WASHINGTON — Congress's impeachment investigation into U.S. President Donald Trump turns on Tuesday to the U.S. ambassador to the European Union and the role he may have played in trying to get Ukraine to probe Trump's political rival Joseph Biden.
Gordon Sondland, who donated $1 million to the Republican president's inauguration committee, will meet behind closed doors with staff of three Democratic-led House committees.
The impeachment probe is focusing on a whistleblower's allegations that Trump leveraged nearly $400 million in aid to secure a promise from Ukraine's president to investigate former vice president Biden and his son Hunter, who sat on the board of a Ukrainian energy company.
The House of Representatives' Foreign Affairs, Intelligence and Oversight committees' staff are expected to ask Sondland to explain why he became involved in dealings with Ukraine, which is not a member of the European Union.
Sondland was a Seattle-based hotelier until Trump nominated him to his position as ambassador in May.

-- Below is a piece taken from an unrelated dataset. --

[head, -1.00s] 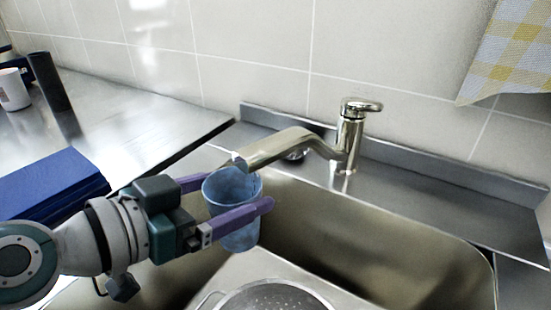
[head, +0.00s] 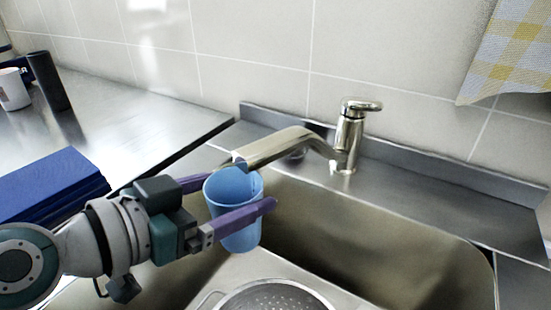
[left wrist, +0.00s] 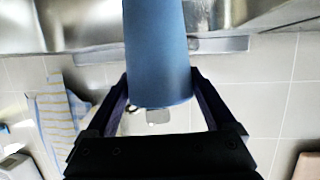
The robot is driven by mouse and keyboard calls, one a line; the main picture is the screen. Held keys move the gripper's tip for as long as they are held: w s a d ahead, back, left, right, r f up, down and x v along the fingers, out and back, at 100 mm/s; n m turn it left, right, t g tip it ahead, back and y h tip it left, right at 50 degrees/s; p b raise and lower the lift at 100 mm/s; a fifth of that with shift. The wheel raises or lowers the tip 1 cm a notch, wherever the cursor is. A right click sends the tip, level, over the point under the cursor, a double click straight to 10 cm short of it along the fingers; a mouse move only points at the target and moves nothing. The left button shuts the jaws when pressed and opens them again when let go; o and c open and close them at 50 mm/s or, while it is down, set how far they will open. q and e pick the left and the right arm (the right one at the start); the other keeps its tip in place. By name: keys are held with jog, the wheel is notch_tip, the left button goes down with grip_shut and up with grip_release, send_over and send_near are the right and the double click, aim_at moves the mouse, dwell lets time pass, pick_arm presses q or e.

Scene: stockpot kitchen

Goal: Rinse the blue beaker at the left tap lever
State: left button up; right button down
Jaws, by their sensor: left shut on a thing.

He was confirmed by the U.S. Senate in June and presented his credentials at the European Commission in July.
According to text messages released by House committee leaders last week, Sondland was heavily involved in contacts with Ukrainian President Volodymyr Zelenskiy as he sought a meeting with Trump, and Ukrainian officials expressed concern at the administration's decision to block nearly $400 million in U.S. military assistance for Kiev.

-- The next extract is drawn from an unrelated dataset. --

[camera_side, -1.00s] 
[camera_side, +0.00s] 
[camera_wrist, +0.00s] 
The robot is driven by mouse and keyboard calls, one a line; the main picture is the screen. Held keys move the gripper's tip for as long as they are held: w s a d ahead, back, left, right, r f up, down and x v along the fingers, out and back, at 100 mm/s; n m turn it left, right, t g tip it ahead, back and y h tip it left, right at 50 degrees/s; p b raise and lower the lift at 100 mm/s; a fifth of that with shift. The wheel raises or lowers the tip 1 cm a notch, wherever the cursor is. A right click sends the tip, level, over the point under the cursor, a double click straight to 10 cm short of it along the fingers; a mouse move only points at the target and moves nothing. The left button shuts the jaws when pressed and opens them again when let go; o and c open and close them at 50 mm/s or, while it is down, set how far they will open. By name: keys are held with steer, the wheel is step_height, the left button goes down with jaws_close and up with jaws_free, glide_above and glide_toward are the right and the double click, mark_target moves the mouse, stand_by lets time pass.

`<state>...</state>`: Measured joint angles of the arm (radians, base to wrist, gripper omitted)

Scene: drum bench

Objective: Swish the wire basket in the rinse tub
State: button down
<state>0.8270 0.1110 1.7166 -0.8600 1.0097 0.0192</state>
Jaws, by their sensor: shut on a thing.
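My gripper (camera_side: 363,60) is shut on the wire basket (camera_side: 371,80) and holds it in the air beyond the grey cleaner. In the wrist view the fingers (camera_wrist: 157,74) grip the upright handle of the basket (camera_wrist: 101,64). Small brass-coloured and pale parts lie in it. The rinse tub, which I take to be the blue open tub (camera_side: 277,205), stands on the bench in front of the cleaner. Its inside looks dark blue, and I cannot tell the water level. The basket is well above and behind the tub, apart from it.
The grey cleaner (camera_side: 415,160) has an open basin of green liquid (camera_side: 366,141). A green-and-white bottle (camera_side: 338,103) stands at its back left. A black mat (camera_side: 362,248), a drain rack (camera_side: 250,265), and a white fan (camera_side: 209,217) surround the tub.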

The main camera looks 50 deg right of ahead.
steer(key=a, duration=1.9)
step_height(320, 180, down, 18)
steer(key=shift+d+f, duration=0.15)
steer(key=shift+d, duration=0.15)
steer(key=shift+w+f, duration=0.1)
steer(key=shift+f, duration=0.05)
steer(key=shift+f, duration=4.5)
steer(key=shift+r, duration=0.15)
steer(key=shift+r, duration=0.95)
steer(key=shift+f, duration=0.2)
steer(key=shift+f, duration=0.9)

In one of the texts, for example, Sondland emphasized that Trump "really wants the deliverable."
Charges that Trump pressured Zelenskiy in a July 25 telephone call to investigate Biden, a leading rival in Trump's 2020 re-election bid, while withholding the military aid, helped prompt House of Representatives Speaker Nancy Pelosi to announce a formal impeachment investigation last month.
Trump has denied wrongdoing.
Concerns about the call, and possible Trump threats to Ukraine, came to the attention of Congress in a report by a whistleblower. On Sunday, lawyers said a second whistleblower had come forward to substantiate that complaint.
Sondland's appearance marks a shift for the investigation because he is a Trump donor and political appointee. Previous witnesses have been career officials, including the former U.S. special envoy for Ukraine, Kurt Volker, and Michael Atkinson, the inspector general of the U.S. Intelligence Community.
Slide 1 of 57: U.S. President Donald Trump speaks about the U.S. House impeachment investigation during a formal signing ceremony for the U.S.-Japan Trade Agreement at the White House in Washington, October 7, 2019.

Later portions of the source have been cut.